Since I love watching and appreciating films from different genres and time periods, the goal of this project is to leverage Machine Learning techniques and movies big data in TMDB to create a dynamic system that recommends a list of movies to users based on their unique taste and mood.
For users who loves watching different types of films for every special occasion and is searching for something new to watch, maybe something melancholy for a cozy autumn night or something funny and quirky to watch with friends, they can get relevant recommendations by telling this ML-powered recommender their unique mood and feeling at that moment, or enter the name of a movie they love already and find movies that are similar. Powered by big data, this recommender system can help users find those hidden gems they may have never heard of before but are great fun to watch.
Here are the two amazing TMDB movie datasets I found on Kaggle I trained the ML model with:
- The Movies Dataset by Rounak Banik: https://www.kaggle.com/datasets/rounakbanik/the-movies-dataset
- Full TMDB Movies Dataset 2024 (1M Movies) by asaniczka: https://www.kaggle.com/datasets/asaniczka/tmdb-movies-dataset-2023-930k-movies
The two datasets are first being merged together to have a better range of movies covered. Then, the original data is being filtered down with thresholds based on votes_count and audience_rating since audience ratings can be somewhat unreliable when the number of people who voted is too little, and we want to recommend users high or medium quality movies.
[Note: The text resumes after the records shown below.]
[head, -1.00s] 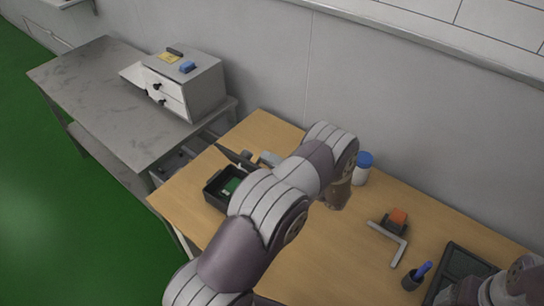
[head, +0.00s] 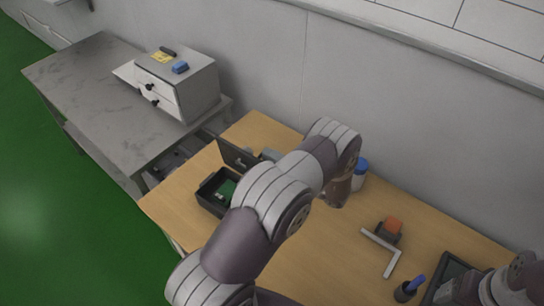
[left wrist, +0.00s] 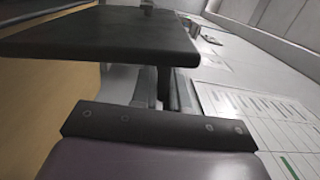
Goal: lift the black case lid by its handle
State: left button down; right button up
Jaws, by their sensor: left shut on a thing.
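The black case (head: 211,204) sits on the wooden table's left part, with a green item (head: 228,188) inside. Its black lid (head: 232,151) is raised at the back edge and stands steeply tilted. A small handle (head: 241,163) shows on the lid. My left gripper (head: 266,156) is at the lid's right side, partly hidden behind my left arm, and is shut on the handle; the contact is hidden. In the left wrist view the lid (left wrist: 100,38) fills the upper left, with the gripper fingers (left wrist: 163,88) beneath it.
Farther right are an orange-topped block (head: 392,226), a metal L-shaped piece (head: 382,252), a pen cup (head: 405,291) and a black tray (head: 452,270). A grey bench (head: 100,85) with a drawer box (head: 190,90) stands left.

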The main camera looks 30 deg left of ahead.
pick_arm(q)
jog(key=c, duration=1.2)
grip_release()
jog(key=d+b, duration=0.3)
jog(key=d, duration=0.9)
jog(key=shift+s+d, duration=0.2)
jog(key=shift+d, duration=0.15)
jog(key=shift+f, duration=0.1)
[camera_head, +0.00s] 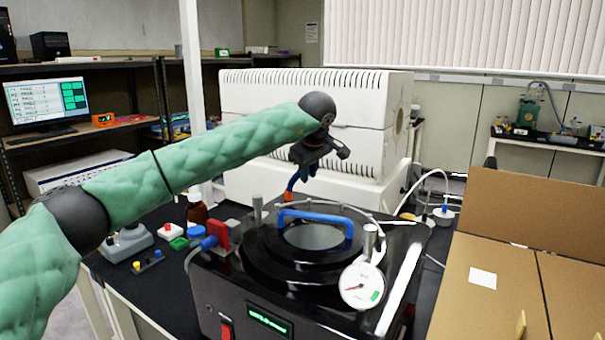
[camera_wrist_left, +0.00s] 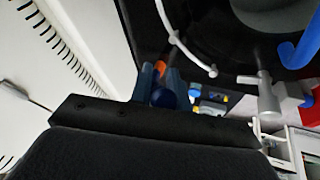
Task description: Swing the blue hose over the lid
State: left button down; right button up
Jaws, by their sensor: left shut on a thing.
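My left gripper (camera_head: 312,163) is above the rear of the freeze dryer, behind the lid. It is shut on the blue hose (camera_head: 295,180), which hangs below it and has an orange end. The wrist view shows the hose (camera_wrist_left: 164,98) between the fingers of the left gripper (camera_wrist_left: 160,84), with the orange part beyond. The round black lid (camera_head: 268,262) has a glass window and a blue arched handle (camera_head: 315,214). The handle also shows at the right of the wrist view (camera_wrist_left: 301,46). The hose is beside the lid's far edge, not across it. My right gripper is out of view.
A round gauge (camera_head: 361,286) and metal posts stand around the lid. A red block (camera_head: 214,234) with a blue fitting is at its left. A large white machine (camera_head: 262,181) stands close behind my gripper. An open cardboard box (camera_head: 500,262) is at the right.

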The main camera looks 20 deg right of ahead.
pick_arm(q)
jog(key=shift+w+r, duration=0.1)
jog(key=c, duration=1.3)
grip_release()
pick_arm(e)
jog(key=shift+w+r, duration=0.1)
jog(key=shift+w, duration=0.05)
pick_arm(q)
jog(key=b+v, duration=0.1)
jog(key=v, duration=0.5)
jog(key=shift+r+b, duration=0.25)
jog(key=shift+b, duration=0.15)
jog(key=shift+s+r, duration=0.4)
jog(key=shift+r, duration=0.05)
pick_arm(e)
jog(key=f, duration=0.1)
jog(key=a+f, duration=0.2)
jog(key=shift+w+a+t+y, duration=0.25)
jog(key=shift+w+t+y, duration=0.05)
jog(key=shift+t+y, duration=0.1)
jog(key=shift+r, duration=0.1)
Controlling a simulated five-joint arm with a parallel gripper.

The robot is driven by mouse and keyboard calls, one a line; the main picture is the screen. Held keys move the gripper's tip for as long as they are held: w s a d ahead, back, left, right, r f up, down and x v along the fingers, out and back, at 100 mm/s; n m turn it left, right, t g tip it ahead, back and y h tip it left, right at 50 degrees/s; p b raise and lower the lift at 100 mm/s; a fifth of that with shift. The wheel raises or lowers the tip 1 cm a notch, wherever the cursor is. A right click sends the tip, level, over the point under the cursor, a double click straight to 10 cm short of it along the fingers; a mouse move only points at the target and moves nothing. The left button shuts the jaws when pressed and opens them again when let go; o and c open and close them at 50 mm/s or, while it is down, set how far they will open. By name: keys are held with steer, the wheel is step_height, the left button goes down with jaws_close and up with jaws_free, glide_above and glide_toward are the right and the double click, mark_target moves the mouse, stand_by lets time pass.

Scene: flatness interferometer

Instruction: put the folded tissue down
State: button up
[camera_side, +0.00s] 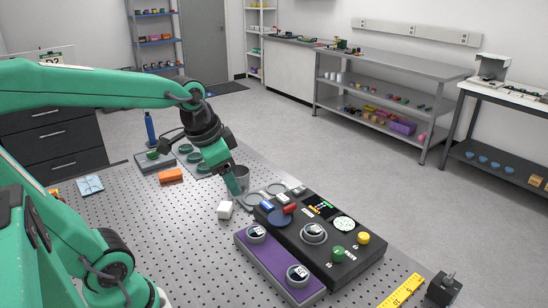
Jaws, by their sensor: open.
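A flat, pale blue square with fold-like lines (90,185), which looks like the folded tissue, lies on the perforated table at the left. My gripper (234,188) is well to the right of it, pointing down over the middle of the table. Its jaws are open, and I see no tissue between them, though the fingertips are small in this view.
A black instrument panel (345,268) with knobs and a small screen stands at the right, beside a purple-topped box (262,262). An orange block (170,175) and a grey tray (155,160) lie toward the back. The perforated table (150,225) is clear at centre left.

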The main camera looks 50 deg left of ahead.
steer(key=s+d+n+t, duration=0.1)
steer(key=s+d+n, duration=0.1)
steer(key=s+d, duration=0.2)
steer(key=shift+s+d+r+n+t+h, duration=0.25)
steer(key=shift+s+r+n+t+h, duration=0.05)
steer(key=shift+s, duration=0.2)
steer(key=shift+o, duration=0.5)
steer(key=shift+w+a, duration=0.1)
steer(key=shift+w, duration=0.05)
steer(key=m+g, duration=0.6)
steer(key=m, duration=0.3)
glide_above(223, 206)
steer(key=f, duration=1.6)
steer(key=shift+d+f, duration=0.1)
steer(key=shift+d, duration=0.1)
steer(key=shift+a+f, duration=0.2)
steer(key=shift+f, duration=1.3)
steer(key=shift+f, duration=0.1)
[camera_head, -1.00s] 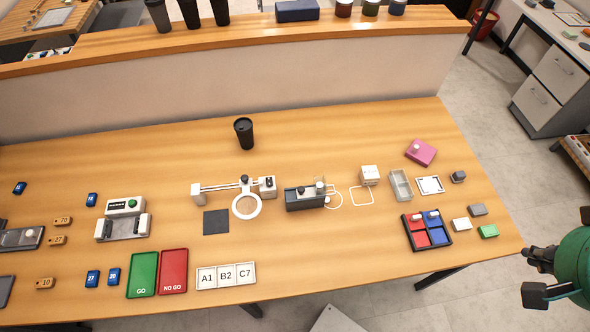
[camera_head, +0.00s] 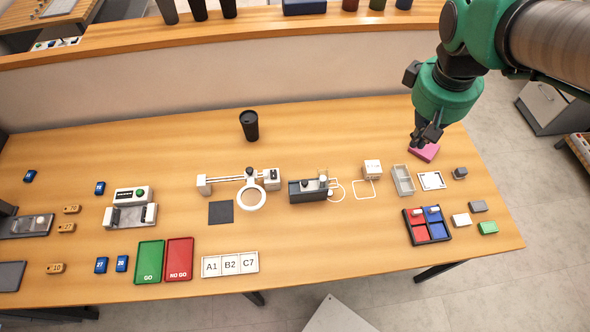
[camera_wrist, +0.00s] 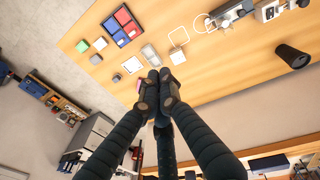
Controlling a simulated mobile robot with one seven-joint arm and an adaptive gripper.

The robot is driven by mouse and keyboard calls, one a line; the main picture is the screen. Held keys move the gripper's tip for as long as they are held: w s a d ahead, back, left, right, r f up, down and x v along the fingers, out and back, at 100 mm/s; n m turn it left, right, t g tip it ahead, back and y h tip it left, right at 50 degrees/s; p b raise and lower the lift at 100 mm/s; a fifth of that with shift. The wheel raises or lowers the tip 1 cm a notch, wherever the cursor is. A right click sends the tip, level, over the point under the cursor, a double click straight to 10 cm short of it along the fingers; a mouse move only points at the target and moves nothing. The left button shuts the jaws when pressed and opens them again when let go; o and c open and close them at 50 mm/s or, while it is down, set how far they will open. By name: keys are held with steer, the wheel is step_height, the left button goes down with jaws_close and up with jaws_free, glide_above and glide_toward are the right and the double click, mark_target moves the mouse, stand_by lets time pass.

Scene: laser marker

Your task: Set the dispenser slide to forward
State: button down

More processing are being done to standardize rows into suitable datatypes for further analysis. Stemming was being applied to the keywords to ensure that different forms of the same word are represented accurately. Moreover, irrelevant and outlier data were also carefully checked and filtered out of the base dataset.
To understand the how these movies relate to one another, I applied the Frequency-Inverse Document Frequency (TF-IDF) vectorizer and cosine similarity to calculate the similarity between each movie's plot description and keywords string.
In this process, I found the most challenging part to be accurately representing the overall tone and style of the movie with the given data, since solely using plot description and keywords string can sometimes lead to ill-suited results because of a specific word (such as an object that was important to the plot, or two movies both have a character with the same name). To mitigate these, the algorithm also took other metadata values such as genres, production country, and ratings similarity into consideration, making the results more generalized.